Based on the results of our case study, we believe that the proposed method can be a useful tool for policymakers for at least two reasons. Firstly, it gives the possibility to identify the weak and strong points of each city looking at its rank position got at partial levels. Indeed, apart from information about the rank position of a particular city reached at the comprehensive level, the hierarchical-SMAA-PROMETHEE method gives also information about its position in the rankings taking into account the Environmental, Social and Economic aspects separately. This permits to identify weak points (the macro-criteria on which the city gets low-rank positions) and strong points (the macro-criteria on which the city gets high-rank positions).
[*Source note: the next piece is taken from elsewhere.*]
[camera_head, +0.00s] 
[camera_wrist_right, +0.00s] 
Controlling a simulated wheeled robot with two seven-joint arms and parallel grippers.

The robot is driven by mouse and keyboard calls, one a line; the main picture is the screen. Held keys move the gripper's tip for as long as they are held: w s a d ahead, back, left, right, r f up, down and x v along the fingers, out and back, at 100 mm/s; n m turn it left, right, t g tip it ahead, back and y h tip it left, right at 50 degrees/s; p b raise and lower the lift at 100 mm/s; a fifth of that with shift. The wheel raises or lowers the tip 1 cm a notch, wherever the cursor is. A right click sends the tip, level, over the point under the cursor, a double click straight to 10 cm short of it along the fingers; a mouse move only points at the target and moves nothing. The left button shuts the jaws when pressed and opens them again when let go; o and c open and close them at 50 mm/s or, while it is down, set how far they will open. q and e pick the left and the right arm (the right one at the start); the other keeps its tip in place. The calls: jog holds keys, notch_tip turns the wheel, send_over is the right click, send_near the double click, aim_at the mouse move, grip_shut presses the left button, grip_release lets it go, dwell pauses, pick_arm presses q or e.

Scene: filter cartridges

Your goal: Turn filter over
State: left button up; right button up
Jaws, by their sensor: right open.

Secondly, comparing the rank position got by a city in different years, one can observe the consequences of implemented policies, and arrive to conclude which ones should be maintained (in case a city has improved or, at least, not deteriorated its rank position over the years) and which ones should be revised and improved (in case a city has seen its rank position going down during the years).

In our future research, we would like to apply the same framework considering a greater number of cities as well as a wider period. Moreover, from the methodological points of view it would be interesting to take into account some possible interactions between the different criteria [18] and, finally, to explain and justify the obtained results using the Dominance-based Rough Set Approach [27, 28].